Copy the data exactly; pictures stay out of the copy.

· · · ·

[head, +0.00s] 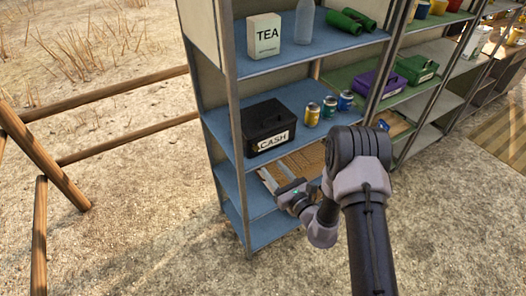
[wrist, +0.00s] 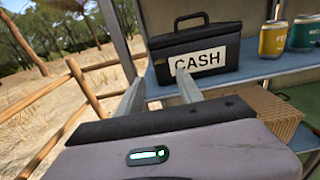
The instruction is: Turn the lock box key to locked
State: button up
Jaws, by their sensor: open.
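The lock box appears to be the black box labelled CASH (head: 268,122), standing upright on the blue middle shelf with its lid shut and a handle on top. In the wrist view the CASH box (wrist: 228,50) is straight ahead, its white label facing me. I cannot make out a key or its position in either view. My gripper (head: 274,180) is in front of the shelf, below and apart from the box. In the wrist view my gripper (wrist: 162,92) has its two fingers spread, with nothing between them, pointing toward the box's lower left front.
Several cans (head: 312,114) stand right of the box. A TEA box (head: 264,36), a bottle (head: 304,20) and green binoculars (head: 350,21) are on the shelf above. Shelf posts (head: 236,120) and a wooden fence (head: 120,95) are at left.

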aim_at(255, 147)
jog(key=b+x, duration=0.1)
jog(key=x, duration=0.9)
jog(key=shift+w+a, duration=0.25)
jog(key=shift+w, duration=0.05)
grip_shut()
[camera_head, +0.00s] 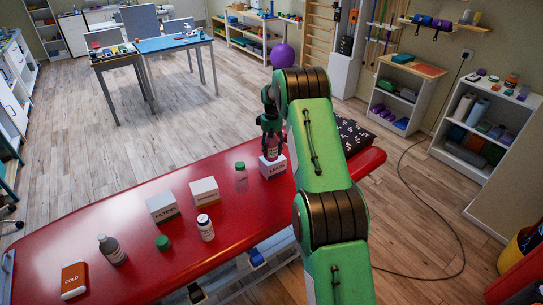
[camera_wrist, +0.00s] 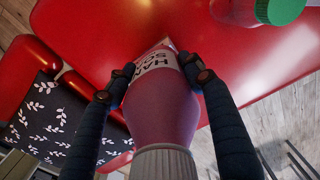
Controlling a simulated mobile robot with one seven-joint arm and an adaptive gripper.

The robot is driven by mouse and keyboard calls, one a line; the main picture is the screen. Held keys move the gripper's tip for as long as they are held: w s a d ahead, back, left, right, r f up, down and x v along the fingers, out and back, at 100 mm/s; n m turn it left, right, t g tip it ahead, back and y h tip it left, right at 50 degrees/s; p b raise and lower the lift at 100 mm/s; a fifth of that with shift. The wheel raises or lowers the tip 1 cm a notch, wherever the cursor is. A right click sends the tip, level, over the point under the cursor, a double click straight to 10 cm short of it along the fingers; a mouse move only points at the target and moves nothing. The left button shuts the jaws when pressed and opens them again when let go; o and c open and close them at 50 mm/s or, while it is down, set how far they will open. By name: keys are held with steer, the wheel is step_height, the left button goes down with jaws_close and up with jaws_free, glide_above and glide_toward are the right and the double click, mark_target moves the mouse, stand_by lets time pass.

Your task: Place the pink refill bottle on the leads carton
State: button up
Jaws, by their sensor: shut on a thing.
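The pink refill bottle (camera_head: 271,150) is upright in my gripper (camera_head: 270,127), directly over the leads carton in the head view. My gripper (camera_wrist: 160,82) is shut around the bottle's sides, with a dark finger on each side. In the wrist view the bottle (camera_wrist: 160,110) shows a white label reading "HAND SO..." and a pale neck nearest the camera. The leads carton (camera_head: 273,169) is white with dark lettering and stands on the red couch (camera_head: 110,215). The bottle's base overlaps the carton's top; I cannot tell whether they touch. The bottle hides most of the carton in the wrist view.
A clear bottle with a green cap (camera_head: 241,178) stands close left of the carton. Further left are the filters carton (camera_head: 162,207), another carton (camera_head: 205,191), a white bottle (camera_head: 205,228), a green cap-like item (camera_head: 162,242), a grey bottle (camera_head: 112,250) and a cold box (camera_head: 74,279). A patterned cushion (camera_head: 352,135) lies right.

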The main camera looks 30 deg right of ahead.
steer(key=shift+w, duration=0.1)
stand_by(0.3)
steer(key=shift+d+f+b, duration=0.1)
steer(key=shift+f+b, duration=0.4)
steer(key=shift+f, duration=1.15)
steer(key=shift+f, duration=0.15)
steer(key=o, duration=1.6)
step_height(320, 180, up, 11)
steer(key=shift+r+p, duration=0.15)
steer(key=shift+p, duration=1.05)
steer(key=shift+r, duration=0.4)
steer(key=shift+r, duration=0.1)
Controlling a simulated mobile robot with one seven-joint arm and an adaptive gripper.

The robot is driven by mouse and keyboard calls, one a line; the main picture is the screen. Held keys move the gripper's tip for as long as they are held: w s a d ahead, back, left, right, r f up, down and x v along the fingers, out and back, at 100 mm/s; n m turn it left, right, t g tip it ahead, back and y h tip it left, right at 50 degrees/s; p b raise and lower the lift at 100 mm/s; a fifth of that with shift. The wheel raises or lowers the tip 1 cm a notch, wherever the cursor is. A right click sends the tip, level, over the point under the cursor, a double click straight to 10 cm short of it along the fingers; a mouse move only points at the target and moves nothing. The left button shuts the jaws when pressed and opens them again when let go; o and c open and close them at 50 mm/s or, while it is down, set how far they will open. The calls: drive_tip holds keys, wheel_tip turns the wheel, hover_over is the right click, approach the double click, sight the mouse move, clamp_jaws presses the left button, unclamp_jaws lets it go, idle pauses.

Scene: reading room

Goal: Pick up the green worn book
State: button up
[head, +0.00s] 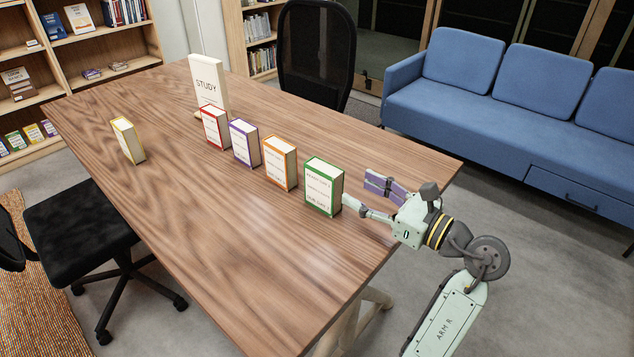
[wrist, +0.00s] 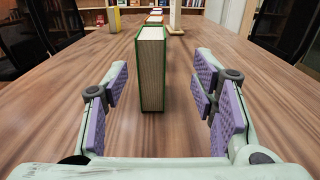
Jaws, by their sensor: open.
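The green book (head: 323,187) stands upright on the wooden table, at the near right end of a row of books. In the head view its cover is white with dark print and a green border. In the wrist view the green book (wrist: 151,72) shows its page edges, between and beyond my fingers. My gripper (head: 372,197) is open at the right side of the table, to the right of the book. In the wrist view my gripper (wrist: 160,95) has purple pads on both sides, apart from the book, with nothing held.
An orange book (head: 280,163), a purple book (head: 244,143) and a red book (head: 215,127) stand in the row, with a tall STUDY book (head: 208,84) behind. A yellow book (head: 128,140) stands at left. The table (head: 200,230) is bare in front.

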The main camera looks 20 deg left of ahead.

· · · ·

* RESULT OF THIS TASK *
[head, +0.00s] 
[wrist, +0.00s] 
The instruction is: Turn the lock box key to locked
State: button up
Jaws, by their sensor: open.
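The lock box appears to be the black box labelled CASH (head: 268,122), standing upright on the blue middle shelf with its lid shut and a handle on top. In the wrist view the CASH box (wrist: 228,50) is straight ahead, its white label facing me. I cannot make out a key or its position in either view. My gripper (head: 274,180) is in front of the shelf, below and apart from the box. In the wrist view my gripper (wrist: 162,92) has its two fingers spread, with nothing between them, pointing toward the box's lower left front.
Several cans (head: 312,114) stand right of the box. A TEA box (head: 264,36), a bottle (head: 304,20) and green binoculars (head: 350,21) are on the shelf above. Shelf posts (head: 236,120) and a wooden fence (head: 120,95) are at left.

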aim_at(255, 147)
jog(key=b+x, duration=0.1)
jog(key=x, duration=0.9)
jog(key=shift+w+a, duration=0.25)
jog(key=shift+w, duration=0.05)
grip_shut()
[camera_head, +0.00s] 
[camera_wrist, +0.00s] 
Controlling a simulated mobile robot with one seven-joint arm and an adaptive gripper.

The robot is driven by mouse and keyboard calls, one a line; the main picture is the screen. Held keys move the gripper's tip for as long as they are held: w s a d ahead, back, left, right, r f up, down and x v along the fingers, out and back, at 100 mm/s; n m turn it left, right, t g tip it ahead, back and y h tip it left, right at 50 degrees/s; p b raise and lower the lift at 100 mm/s; a fifth of that with shift. The wheel raises or lowers the tip 1 cm a notch, wherever the cursor is. A right click sends the tip, level, over the point under the cursor, a double click straight to 10 cm short of it along the fingers; a mouse move only points at the target and moves nothing. The left button shuts the jaws when pressed and opens them again when let go; o and c open and close them at 50 mm/s or, while it is down, set how far they will open. By name: keys are held with steer, the wheel is step_height, the left button goes down with jaws_close and up with jaws_free, glide_above and glide_toward are the right and the double click, mark_target moves the mouse, stand_by lets time pass.

Your task: Place the pink refill bottle on the leads carton
State: button up
Jaws, by their sensor: shut on a thing.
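The pink refill bottle (camera_head: 271,150) is upright in my gripper (camera_head: 270,127), directly over the leads carton in the head view. My gripper (camera_wrist: 160,82) is shut around the bottle's sides, with a dark finger on each side. In the wrist view the bottle (camera_wrist: 160,110) shows a white label reading "HAND SO..." and a pale neck nearest the camera. The leads carton (camera_head: 273,169) is white with dark lettering and stands on the red couch (camera_head: 110,215). The bottle's base overlaps the carton's top; I cannot tell whether they touch. The bottle hides most of the carton in the wrist view.
A clear bottle with a green cap (camera_head: 241,178) stands close left of the carton. Further left are the filters carton (camera_head: 162,207), another carton (camera_head: 205,191), a white bottle (camera_head: 205,228), a green cap-like item (camera_head: 162,242), a grey bottle (camera_head: 112,250) and a cold box (camera_head: 74,279). A patterned cushion (camera_head: 352,135) lies right.

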The main camera looks 30 deg right of ahead.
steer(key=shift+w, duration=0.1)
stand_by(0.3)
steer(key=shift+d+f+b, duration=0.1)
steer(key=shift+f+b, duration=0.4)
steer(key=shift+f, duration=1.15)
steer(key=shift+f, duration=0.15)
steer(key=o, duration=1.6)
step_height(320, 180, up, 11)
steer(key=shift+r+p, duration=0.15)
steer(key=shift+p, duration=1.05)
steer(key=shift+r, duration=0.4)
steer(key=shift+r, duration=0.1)
Controlling a simulated mobile robot with one seven-joint arm and an adaptive gripper.

The robot is driven by mouse and keyboard calls, one a line; the main picture is the screen. Held keys move the gripper's tip for as long as they are held: w s a d ahead, back, left, right, r f up, down and x v along the fingers, out and back, at 100 mm/s; n m turn it left, right, t g tip it ahead, back and y h tip it left, right at 50 degrees/s; p b raise and lower the lift at 100 mm/s; a fifth of that with shift. The wheel raises or lowers the tip 1 cm a notch, wherever the cursor is. A right click sends the tip, level, over the point under the cursor, a double click straight to 10 cm short of it along the fingers; a mouse move only points at the target and moves nothing. The left button shuts the jaws when pressed and opens them again when let go; o and c open and close them at 50 mm/s or, while it is down, set how far they will open. The calls: drive_tip holds keys, wheel_tip turns the wheel, hover_over is the right click, approach the double click, sight the mouse move, clamp_jaws presses the left button, unclamp_jaws lets it go, idle pauses.

Scene: reading room

Goal: Pick up the green worn book
State: button up
[head, +0.00s] 
[wrist, +0.00s] 
Jaws, by their sensor: open.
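The green book (head: 323,187) stands upright on the wooden table, at the near right end of a row of books. In the head view its cover is white with dark print and a green border. In the wrist view the green book (wrist: 151,72) shows its page edges, between and beyond my fingers. My gripper (head: 372,197) is open at the right side of the table, to the right of the book. In the wrist view my gripper (wrist: 160,95) has purple pads on both sides, apart from the book, with nothing held.
An orange book (head: 280,163), a purple book (head: 244,143) and a red book (head: 215,127) stand in the row, with a tall STUDY book (head: 208,84) behind. A yellow book (head: 128,140) stands at left. The table (head: 200,230) is bare in front.

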The main camera looks 20 deg left of ahead.

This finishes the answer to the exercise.